[Data from robot episodes]

<<<<

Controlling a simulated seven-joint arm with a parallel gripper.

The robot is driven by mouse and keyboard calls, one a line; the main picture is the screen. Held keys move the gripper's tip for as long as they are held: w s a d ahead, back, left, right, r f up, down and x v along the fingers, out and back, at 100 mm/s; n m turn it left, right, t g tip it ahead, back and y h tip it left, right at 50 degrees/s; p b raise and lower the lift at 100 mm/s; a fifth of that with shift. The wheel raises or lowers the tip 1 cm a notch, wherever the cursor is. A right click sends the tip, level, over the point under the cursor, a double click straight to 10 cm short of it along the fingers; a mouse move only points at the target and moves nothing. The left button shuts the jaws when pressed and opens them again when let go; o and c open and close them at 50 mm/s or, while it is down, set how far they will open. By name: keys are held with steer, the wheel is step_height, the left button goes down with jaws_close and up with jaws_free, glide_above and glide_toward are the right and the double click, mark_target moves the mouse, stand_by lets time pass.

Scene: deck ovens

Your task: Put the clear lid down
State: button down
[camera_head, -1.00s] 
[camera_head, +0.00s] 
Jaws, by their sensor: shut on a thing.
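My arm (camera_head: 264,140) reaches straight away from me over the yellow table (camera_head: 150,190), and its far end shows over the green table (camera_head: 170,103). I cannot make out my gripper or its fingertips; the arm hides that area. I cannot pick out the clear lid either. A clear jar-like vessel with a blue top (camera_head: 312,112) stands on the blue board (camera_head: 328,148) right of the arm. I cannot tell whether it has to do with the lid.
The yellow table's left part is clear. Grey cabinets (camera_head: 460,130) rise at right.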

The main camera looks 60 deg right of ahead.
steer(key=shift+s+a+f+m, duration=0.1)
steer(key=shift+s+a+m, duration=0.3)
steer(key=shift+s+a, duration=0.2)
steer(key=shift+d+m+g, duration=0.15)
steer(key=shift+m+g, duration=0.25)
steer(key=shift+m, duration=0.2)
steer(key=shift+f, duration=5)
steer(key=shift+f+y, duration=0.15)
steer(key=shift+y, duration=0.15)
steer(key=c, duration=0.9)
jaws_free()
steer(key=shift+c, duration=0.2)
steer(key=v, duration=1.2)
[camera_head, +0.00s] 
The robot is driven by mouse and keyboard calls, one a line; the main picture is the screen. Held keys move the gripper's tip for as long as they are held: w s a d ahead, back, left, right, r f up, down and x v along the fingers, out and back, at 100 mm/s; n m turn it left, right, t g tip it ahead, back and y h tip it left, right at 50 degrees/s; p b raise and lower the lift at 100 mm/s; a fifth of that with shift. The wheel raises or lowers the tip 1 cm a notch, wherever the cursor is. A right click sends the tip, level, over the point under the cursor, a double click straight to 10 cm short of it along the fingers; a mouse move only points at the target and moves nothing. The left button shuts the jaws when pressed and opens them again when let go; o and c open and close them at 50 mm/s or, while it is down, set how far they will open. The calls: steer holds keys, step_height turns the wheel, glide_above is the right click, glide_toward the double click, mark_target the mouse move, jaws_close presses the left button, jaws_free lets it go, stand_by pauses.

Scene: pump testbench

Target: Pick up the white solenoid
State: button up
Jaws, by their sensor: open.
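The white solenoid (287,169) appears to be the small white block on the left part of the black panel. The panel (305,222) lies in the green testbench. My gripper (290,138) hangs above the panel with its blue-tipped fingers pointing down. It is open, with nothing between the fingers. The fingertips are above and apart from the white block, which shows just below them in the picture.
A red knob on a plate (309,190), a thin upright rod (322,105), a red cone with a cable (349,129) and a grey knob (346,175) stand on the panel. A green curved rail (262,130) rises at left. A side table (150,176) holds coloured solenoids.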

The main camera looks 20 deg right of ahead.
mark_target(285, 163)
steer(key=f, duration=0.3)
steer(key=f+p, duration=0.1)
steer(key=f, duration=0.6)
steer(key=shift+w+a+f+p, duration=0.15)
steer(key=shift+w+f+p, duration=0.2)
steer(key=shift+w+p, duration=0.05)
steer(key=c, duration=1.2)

>>>>

## WRITTEN TASK
Write out every line exactly as it stands.

## RESULT
Controlling a simulated seven-joint arm with a parallel gripper.

The robot is driven by mouse and keyboard calls, one a line; the main picture is the screen. Held keys move the gripper's tip for as long as they are held: w s a d ahead, back, left, right, r f up, down and x v along the fingers, out and back, at 100 mm/s; n m turn it left, right, t g tip it ahead, back and y h tip it left, right at 50 degrees/s; p b raise and lower the lift at 100 mm/s; a fifth of that with shift. The wheel raises or lowers the tip 1 cm a notch, wherever the cursor is. A right click sends the tip, level, over the point under the cursor, a double click straight to 10 cm short of it along the fingers; a mouse move only points at the target and moves nothing. The left button shuts the jaws when pressed and opens them again when let go; o and c open and close them at 50 mm/s or, while it is down, set how far they will open. By name: keys are held with steer, the wheel is step_height, the left button goes down with jaws_close and up with jaws_free, glide_above and glide_toward are the right and the double click, mark_target moves the mouse, stand_by lets time pass.

Scene: deck ovens

Your task: Put the clear lid down
State: button down
[camera_head, -1.00s] 
[camera_head, +0.00s] 
Jaws, by their sensor: shut on a thing.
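My arm (camera_head: 264,140) reaches straight away from me over the yellow table (camera_head: 150,190), and its far end shows over the green table (camera_head: 170,103). I cannot make out my gripper or its fingertips; the arm hides that area. I cannot pick out the clear lid either. A clear jar-like vessel with a blue top (camera_head: 312,112) stands on the blue board (camera_head: 328,148) right of the arm. I cannot tell whether it has to do with the lid.
The yellow table's left part is clear. Grey cabinets (camera_head: 460,130) rise at right.

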The main camera looks 60 deg right of ahead.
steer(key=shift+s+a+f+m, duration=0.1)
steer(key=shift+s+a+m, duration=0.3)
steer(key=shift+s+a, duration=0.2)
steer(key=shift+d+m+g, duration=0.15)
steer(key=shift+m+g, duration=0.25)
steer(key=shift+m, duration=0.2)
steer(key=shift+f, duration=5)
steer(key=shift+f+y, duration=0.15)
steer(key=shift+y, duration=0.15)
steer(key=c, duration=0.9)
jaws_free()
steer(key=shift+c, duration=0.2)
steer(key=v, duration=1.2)
[camera_head, +0.00s] 
The robot is driven by mouse and keyboard calls, one a line; the main picture is the screen. Held keys move the gripper's tip for as long as they are held: w s a d ahead, back, left, right, r f up, down and x v along the fingers, out and back, at 100 mm/s; n m turn it left, right, t g tip it ahead, back and y h tip it left, right at 50 degrees/s; p b raise and lower the lift at 100 mm/s; a fifth of that with shift. The wheel raises or lowers the tip 1 cm a notch, wherever the cursor is. A right click sends the tip, level, over the point under the cursor, a double click straight to 10 cm short of it along the fingers; a mouse move only points at the target and moves nothing. The left button shuts the jaws when pressed and opens them again when let go; o and c open and close them at 50 mm/s or, while it is down, set how far they will open. The calls: steer holds keys, step_height turns the wheel, glide_above is the right click, glide_toward the double click, mark_target the mouse move, jaws_close presses the left button, jaws_free lets it go, stand_by pauses.

Scene: pump testbench

Target: Pick up the white solenoid
State: button up
Jaws, by their sensor: open.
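The white solenoid (287,169) appears to be the small white block on the left part of the black panel. The panel (305,222) lies in the green testbench. My gripper (290,138) hangs above the panel with its blue-tipped fingers pointing down. It is open, with nothing between the fingers. The fingertips are above and apart from the white block, which shows just below them in the picture.
A red knob on a plate (309,190), a thin upright rod (322,105), a red cone with a cable (349,129) and a grey knob (346,175) stand on the panel. A green curved rail (262,130) rises at left. A side table (150,176) holds coloured solenoids.

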The main camera looks 20 deg right of ahead.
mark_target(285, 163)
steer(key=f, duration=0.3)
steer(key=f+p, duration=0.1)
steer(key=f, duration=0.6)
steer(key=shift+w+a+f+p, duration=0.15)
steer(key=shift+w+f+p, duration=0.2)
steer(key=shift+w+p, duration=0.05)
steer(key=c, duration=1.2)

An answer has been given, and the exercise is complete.